Le développement national et international
Les travaux sur le développement national et international et la FAD montrent son importance stratégique, économique et culturelle (Pagney, 1982), tant du point de vue des modèles de développements (Boudon 1986), que du rôle des gouvernements sur les politiques éducatives, ou des coopérations internationales (Nord-Sud, Nord-Nord et Sud-Sud). L’émergence des nouveaux blocs économiques avec des marchés prometteurs devient d’une grande importance (cf. AUPELF-UREF25) et tous les jours, de nouveaux venus questionnent la FAD (Perriault, 1997) : les opérateurs de télécommunication avec les visioconférences via le réseau national de la recherche RENATER26 ou les vidéotransmissions interactives transmises par satellites (Agostinelli, 1999), les serveurs ad hoc sur Internet, ou par exemple la Fédération inter-universitaire d’enseignement à distance, (FIED27) en France, ou encore les ONG telles que l’international Council for Education (ICDE28). À ces propositions utilisant les réseaux informatiques viennent s’ajouter les chaînes à caractère éducatif telles que la BBC Further Education29, la Cinquième30 ou les chaînes culturelles comme Arte31 fondées sur le principe des mass media (Perriault, 1997). Ces nouveaux partenaires s’associent dans des consortiums tels que le Consortium Humanities qui rassemble les trente plus anciennes universités européennes, le Groupe de Coimbra, le European Open University Network (EOUN), les universités à distance européenne, etc. Dans certains de ces partenariats, comme le Consorzio Nettuno qui réunit vingt-deux universités italiennes et les Instituts polytechniques de Milan et Turin, figurent également les médias de masse (la RAI) et les télécommunications (Telefonica).
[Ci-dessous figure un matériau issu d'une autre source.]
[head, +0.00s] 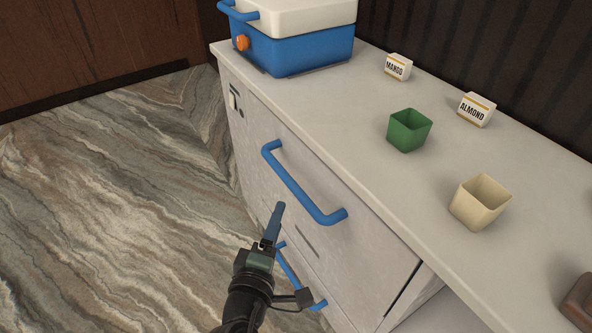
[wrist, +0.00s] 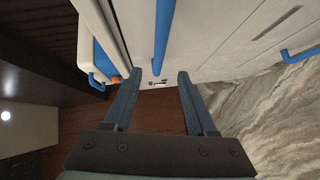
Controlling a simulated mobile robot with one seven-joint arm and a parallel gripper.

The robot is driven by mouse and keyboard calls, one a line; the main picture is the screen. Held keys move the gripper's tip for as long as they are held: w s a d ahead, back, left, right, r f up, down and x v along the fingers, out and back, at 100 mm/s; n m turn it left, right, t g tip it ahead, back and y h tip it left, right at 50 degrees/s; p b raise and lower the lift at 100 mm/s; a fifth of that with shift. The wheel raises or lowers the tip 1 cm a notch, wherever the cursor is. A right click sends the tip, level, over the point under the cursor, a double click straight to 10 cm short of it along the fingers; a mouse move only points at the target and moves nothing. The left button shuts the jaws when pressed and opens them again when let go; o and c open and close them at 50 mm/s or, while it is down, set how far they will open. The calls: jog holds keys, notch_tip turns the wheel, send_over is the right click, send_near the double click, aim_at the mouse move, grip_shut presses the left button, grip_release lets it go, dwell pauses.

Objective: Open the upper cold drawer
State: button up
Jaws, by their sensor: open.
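The upper cold drawer (head: 335,245) is shut in the pale front of the counter. Its blue bar handle (head: 300,188) slants across the drawer front. My gripper (head: 277,214) is in front of the drawer, just below and left of the handle in the head view, and empty. In the wrist view my two dark fingers (wrist: 160,75) are spread apart. The upper handle also shows there as a blue bar (wrist: 162,38) in the gap between the fingertips. I cannot tell how far ahead of them it is.
A lower blue handle (head: 288,267) is partly behind my gripper. On the countertop (head: 340,115) are a blue and white cooler (head: 300,50), a green cup (head: 408,131), a cream cup (head: 479,203), and MANGO (head: 397,68) and ALMOND (head: 475,110) signs. The marbled floor (head: 110,200) at left is clear.

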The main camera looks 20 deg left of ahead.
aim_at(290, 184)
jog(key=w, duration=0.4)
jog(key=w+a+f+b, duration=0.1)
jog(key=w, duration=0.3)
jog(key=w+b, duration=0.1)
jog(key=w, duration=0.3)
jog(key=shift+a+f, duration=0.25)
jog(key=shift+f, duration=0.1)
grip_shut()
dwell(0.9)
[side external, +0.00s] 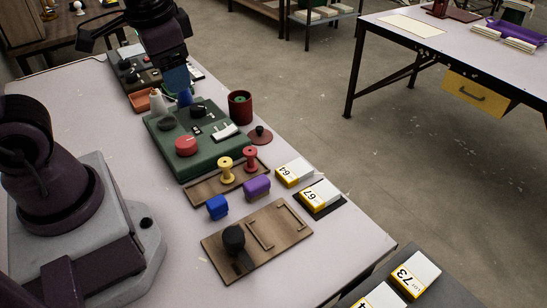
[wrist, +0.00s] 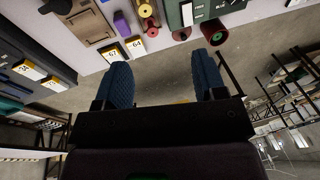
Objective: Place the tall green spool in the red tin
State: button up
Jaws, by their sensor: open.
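The dark red tin (side external: 240,107) stands upright and open at the back right edge of the green board. It also shows in the wrist view (wrist: 215,32), where its inside looks greenish; I cannot tell if that is the spool. I cannot clearly make out a tall green spool elsewhere. A yellow spool (side external: 226,170) and a red spool (side external: 250,159) stand on a wooden tray. My gripper (wrist: 163,75) is open, with nothing between its blue fingers. In the side view my gripper (side external: 180,82) is above the table, left of the tin.
A round red lid (side external: 260,135) lies beside the tin. The green board (side external: 190,165) carries a red knob and small parts. White cone (side external: 157,100), blue block (side external: 217,207), purple block (side external: 256,187) and wooden board (side external: 225,245) are nearby. The table's right edge is close to the tin.

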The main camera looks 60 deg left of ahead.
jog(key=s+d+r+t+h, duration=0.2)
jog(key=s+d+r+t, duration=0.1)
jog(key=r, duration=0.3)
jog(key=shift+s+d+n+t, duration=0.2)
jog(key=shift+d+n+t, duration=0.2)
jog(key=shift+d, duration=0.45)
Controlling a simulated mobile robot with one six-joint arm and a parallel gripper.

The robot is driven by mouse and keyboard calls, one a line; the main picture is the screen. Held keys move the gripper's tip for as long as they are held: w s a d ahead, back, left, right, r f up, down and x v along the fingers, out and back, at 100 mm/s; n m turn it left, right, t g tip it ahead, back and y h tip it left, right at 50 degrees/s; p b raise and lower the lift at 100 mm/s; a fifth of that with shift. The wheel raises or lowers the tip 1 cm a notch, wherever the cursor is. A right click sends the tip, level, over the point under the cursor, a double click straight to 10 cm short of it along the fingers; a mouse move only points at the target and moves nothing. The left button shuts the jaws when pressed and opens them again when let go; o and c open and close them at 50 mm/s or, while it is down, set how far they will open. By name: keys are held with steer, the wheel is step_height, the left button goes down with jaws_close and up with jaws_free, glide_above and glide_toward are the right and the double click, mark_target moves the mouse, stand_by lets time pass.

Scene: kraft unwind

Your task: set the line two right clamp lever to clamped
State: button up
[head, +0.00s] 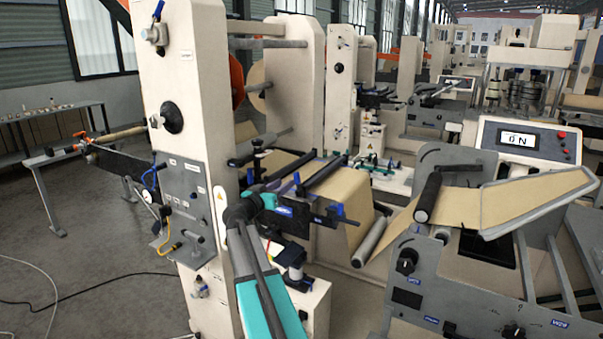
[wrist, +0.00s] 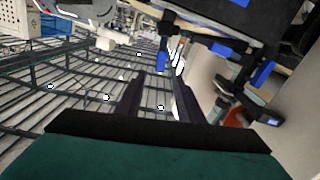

L’infrastructure, non programmée, de ces dispositifs dessine sur la carte de l’Europe un axe allant du Nord au Sud (Perriault, 1997). Un premier pôle est le site d’émission d’Uppsala en Suède, le second se trouve près de Londres : Milton Keynes, avec l’Open University, en France le CNED sur le site du Futuroscope à Poitiers, enfin, le quatrième est à Rome avec le Consorzio Nettuno. Cette infrastructure évolutive où d’autres sites peuvent se raccorder, autorise potentiellement la couverture interactive de l’Europe pour la transmission des connaissances (Perriault, 1997).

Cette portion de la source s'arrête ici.